Miranda Forrester’s paintings are, I believe, the only paintings in the show? They are delightful and tbh just what I wanted. I have said before (in my Frank Bowling review) that I only ever enjoy paintings in the Summer. I think it’s something to do with heat & light. They just look better in bright daylight, blue sky no clouds. They interact with this physical transparency, that’s a really nice curatorial carry-on from Rene & Ebun’s work. Not just in the transparent canvas, and the open unpainted spaces between figure and object, but also in the scratchy translucent brushstrokes that made object of themselves. I think, like Ebun’s work, they needed way more space, I would’ve been happy to see them spread across the entire long gallery. But, ye, I get it, space is a premium & it’s better to have them there than not at all. I want to know if any of these sold. If not, I’m game to buy them - I have nothing clever or academic to say other than that my enjoyment of them was purely visceral. Maybe one day I’ll be able to articulate why I like the paintings I like, but until then, I have to be content with saying; ‘it’s just a feeling, a happy hum in the bottom of my stomach and the middle of my chest’. Like satisfaction but lighter.

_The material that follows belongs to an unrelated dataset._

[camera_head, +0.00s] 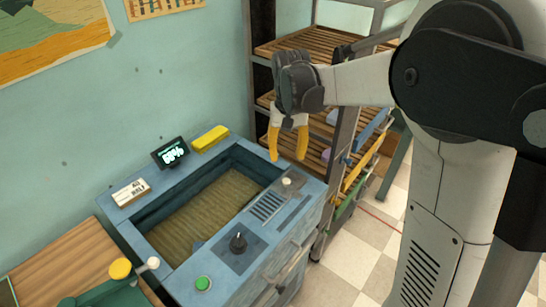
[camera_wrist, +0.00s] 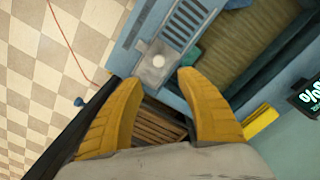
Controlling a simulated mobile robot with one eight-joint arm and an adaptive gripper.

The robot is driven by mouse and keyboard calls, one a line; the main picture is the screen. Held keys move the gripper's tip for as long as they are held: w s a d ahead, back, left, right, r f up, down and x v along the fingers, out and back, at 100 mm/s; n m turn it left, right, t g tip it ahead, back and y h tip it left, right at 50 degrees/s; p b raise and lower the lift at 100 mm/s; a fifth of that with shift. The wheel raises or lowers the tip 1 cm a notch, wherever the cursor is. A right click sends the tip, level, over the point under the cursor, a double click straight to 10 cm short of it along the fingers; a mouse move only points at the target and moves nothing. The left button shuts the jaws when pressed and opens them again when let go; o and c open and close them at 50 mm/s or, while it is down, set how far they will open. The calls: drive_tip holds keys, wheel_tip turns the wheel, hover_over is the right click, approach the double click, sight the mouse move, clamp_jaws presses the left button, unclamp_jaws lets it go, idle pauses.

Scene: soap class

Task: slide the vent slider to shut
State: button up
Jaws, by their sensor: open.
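The vent slider's pale round knob (camera_head: 287,182) sits on a grey plate at the far end of the slotted vent grille (camera_head: 267,207), on the right rim of the blue soap basin unit (camera_head: 172,277). In the wrist view the knob (camera_wrist: 158,61) lies just beyond and between my yellow fingertips, with the grille (camera_wrist: 185,22) past it. The grille's slots show dark. My gripper (camera_head: 288,158) hangs above the knob, fingers pointing down, apart and empty. It also shows in the wrist view (camera_wrist: 158,76). I see no contact with the knob.
A display (camera_head: 170,152) and a yellow block (camera_head: 210,138) sit at the back. A slatted shelf rack (camera_head: 283,43) stands close behind my gripper.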

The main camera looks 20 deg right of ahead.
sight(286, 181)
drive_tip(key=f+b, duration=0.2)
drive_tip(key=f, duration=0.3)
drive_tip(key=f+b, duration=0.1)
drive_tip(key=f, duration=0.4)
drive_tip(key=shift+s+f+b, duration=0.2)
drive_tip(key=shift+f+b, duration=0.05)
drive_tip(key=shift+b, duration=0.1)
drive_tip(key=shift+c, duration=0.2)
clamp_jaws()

Finally, Danielle Brathwaite-Shirley’s room-wide installation. Fuck me. It was a gut-drop plunge into a theatricality, an enclosed flavour. FUCK. This room, the video, I cannot really put to words yet what the feeling does to you. I can only say that Danielle’s film on the far wall is masterful, a really skilful balanced act of reclamation and control. Like Ebun & Rene’s work, there’s this interplay between opacity and translucency, and in this work, it is a switch between the two states that becomes a site of work in and of itself. It is something you just have to go and see. I haven’t got cogent words for it, but maybe you will. Danielle is doing a performance tonight (Sunday 25th Aug 6pm) and next Saturday (31st August 6pm). I urge you to go, this is really not to be missed.
What BBZ have done, this year & last, is absolutely incredible. Not only are the artists & their works all worthy of a visit in their own right, but the grad show as an event in and of itself is urgent, necessary, and quite frankly mindblowing. This year, they’ve managed to raise funds to pay the artists a fee, which is such a tangible and solid step towards sustainability. If we, as a community of POC in the arts, are sat here knowing that things are dire, that resources are scarce, that we are often forced to choose between stability-sustainability-resources and creative fulfilment-agency-control over our own narrative; we can only see this show, a display of what happens when you’re allowed BOTH those things, as a good incredible thing to be supported and nurtured. I want to see the BBZ grad show in 2020, 2021, 2035, 3076. I want this to become an institution, of sorts - a soft institution, institution in its stability and the reassurance that it’ll be back year in-year out, a powerful alumni and network beyond exhibition, because while we are all on the outside of these other institutions, dying inside and dying outside, it leaves us with only one option: to make our own, and to make them sustainable. I am so full of genuine joy that BBZ have done that, and I challenge u ALL to go, support, and to let this inspire u to make your own too. We are stronger together when we all put our hands in to construct. I will be there, screaming ‘well done’ @ u too.
BBZ Black Book: Alternative Graduate Show 2019 was co-curated by Deborah Joyce Holman, it is on at Peckham's Copeland Gallery until 31st August. Make sure you don't miss Danielle's performance on the closing night (SATURDAY 31st).